Dan pada prinsipnya tidak ada bedanya aturan itu antara mereka yang menyandang gelar ‘akhawat’ dengan yang ‘bukan akhawat’. Selama mereka muslimah, maka semua itu berlaku sama.
Kalau pun ada yang berbeda, lebih dikerenakan masalah kebiasaan atau yang di dalam bahasa syariahnya disebut dengan ‘urf. Dalam masalah ‘urf, boleh-boleh saja setiap budaya dan komunitas saling berbeda. Dan kita wajib pula untuk memperhatikan masalah ‘urf ini, kalau mau dipandang baik oleh komunitas itu. Selama ‘urf itu sendiri tidak bertentangan dengan syariat Islam.
Mengatakan suka kepada wanita secara langsung dan tegas, mungkin bukan kebiasaan para wanita muslimah di negeri ini. Apalagi dalam dalam komunitas seperti para akhwat itu. Budaya kita tidak terbiasa dengan ungkapan polos seperti itu. Meski pun kalau kita telusuri, justru di masa Rasulullah SAW kita dapati ada wanita yang secara langsung datang kepada beliau dan menawarkan diri untuk dinikahi. Bahkan pernikahan beliau dengan Khadijah pun terjadi karena Khadijah yang melamar beliau.
Tapi di negeri ini dan terutama di komunitas para akhwat, hal itu hampir-hampir tidak pernah terjadi. Sehingga bila ada yang melakukannya, bisa-bisa dianggap tidak sopan dan kurang ajar.
Kalangan ‘akhwat’ biasanya punya ‘urf bahwa urusan nikah selalu melibatkan murabbiyahnya atau ustazahnya. Sebenarnya tujuannya baik, yaitu agar pernikahan itu bisa dikondisikan dengan baik, tidak asal menikah begitu saja dengan calon suami yang belum jelas akhlaq, aqidah dan perilakunya. Istilahnya, harus ada izin dari murabbiyahnya.
Sebenarnya adanya semacam pengawasan dan izin ini asalnya adalah tugas dan wewenang sang ayah. Karena yang sebenarnya berkewajiban mencarikan atau menikahkan seorang anak wanita dengan pasangan yang baik adalah sang ayah.
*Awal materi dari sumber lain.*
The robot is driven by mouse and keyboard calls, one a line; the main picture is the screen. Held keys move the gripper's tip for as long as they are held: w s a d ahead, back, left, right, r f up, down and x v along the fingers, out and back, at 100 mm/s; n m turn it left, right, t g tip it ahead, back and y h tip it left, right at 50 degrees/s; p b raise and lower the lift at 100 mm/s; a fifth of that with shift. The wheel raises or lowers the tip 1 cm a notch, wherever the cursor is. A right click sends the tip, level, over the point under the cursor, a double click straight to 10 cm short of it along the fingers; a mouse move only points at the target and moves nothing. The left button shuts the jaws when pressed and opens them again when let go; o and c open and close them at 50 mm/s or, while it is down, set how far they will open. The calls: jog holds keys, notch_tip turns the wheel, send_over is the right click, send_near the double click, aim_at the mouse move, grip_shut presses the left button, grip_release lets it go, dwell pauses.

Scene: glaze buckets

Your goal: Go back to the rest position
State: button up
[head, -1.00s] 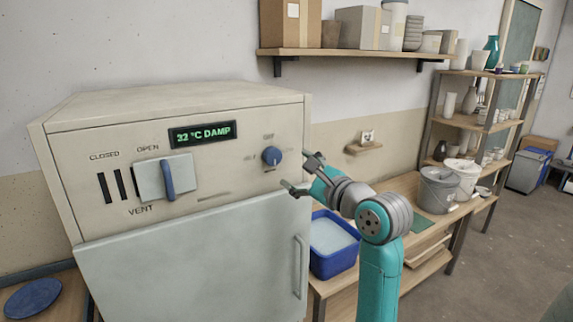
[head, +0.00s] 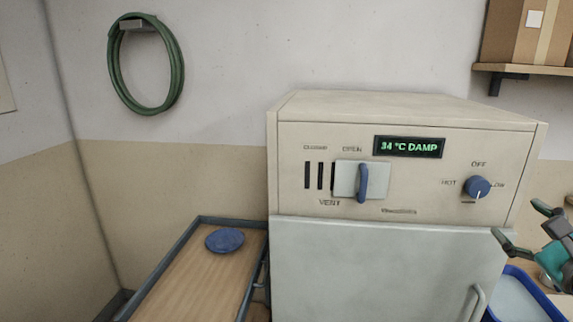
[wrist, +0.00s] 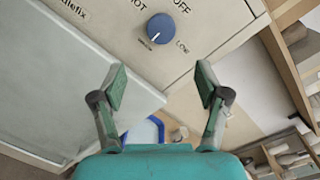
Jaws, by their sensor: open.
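My gripper (head: 520,222) is at the right edge of the head view, in front of the cabinet's right side; most of my arm is out of frame. In the wrist view my gripper (wrist: 161,83) is open, with nothing between its two fingers. The beige cabinet (head: 290,160) has a blue knob (head: 477,187), which also shows in the wrist view (wrist: 160,28). The fingers are apart from the knob. Its white pointer points roughly down in the head view. The display (head: 408,147) reads 34 °C DAMP. The vent slide's blue handle (head: 361,182) stands under OPEN, with dark slots uncovered to its left.
The cabinet's pale door (head: 380,265) looks shut. A blue tub (head: 518,300) stands right of it, below my gripper. On the left, a wooden-topped table (head: 190,280) holds a blue disc (head: 225,240). A green hose (head: 175,85) hangs on the wall. A shelf (head: 530,68) carries a cardboard box.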

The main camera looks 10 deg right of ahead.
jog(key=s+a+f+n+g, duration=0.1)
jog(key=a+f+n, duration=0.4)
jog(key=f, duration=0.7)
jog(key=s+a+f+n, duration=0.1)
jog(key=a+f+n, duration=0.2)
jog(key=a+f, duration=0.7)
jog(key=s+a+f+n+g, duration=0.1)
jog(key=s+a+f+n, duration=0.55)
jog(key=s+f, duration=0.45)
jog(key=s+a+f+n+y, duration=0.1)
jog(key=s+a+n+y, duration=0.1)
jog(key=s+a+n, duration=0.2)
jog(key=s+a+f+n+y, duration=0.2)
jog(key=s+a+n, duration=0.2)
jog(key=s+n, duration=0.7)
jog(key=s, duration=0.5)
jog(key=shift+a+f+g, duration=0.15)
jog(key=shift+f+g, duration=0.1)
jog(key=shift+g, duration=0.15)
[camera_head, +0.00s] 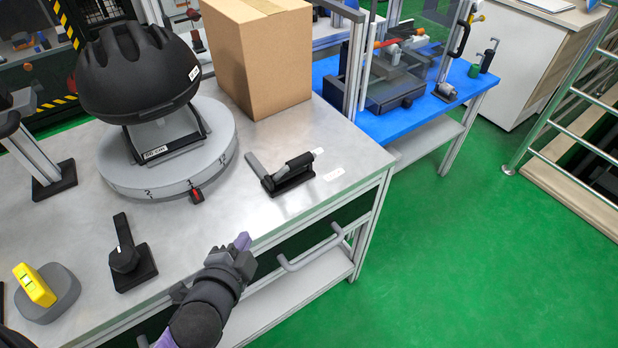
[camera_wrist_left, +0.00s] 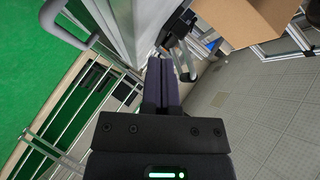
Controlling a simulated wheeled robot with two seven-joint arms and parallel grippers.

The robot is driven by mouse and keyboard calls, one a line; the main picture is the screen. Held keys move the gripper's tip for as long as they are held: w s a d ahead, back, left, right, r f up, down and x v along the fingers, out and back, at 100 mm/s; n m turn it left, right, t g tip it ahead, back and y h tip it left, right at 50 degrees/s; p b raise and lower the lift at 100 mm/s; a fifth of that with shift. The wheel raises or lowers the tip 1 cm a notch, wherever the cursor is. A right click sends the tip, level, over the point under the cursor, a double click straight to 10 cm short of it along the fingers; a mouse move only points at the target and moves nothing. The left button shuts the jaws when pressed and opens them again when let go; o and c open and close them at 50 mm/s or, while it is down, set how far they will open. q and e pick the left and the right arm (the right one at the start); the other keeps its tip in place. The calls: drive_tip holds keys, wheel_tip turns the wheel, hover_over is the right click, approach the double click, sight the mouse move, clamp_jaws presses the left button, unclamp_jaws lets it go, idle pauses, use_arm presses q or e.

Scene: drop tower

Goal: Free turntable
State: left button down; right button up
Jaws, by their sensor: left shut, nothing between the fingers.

Sayangnya, fungsi ayah dalam memilihkan calon pasangan untuk anak gadisnya di negeri ini kurang berjalan, terutama dari sisi pertimbangan sisi keagamaannya. Yang justru sering kali terjadi adalah pertimbangan sisi lain seperti status sosial, harta, nasab dan seterusnya. Padahal seorang istri itu sangat besar kemungkinannya dipengaruhi oleh suami. Jangan sampai seorang akhawah yang tadinya sudah rapi berjilbab dan aktif di dalam kegiatan yang islami, lantas menjadi berbalik lantaran punya suami yang tidak terlalu memperhatikan sisi agama.
Karena itulah para murabbiyah jadi ‘terpaksa’ harus lebih berperan aktif dalam masalah ini. Dan dalam banyak kasus, sering juga terkesan lebih dominan dari pada orangtuanya sendiri. Fenomena ini tidak bisa dipungkiri, karena meang sering terjadi.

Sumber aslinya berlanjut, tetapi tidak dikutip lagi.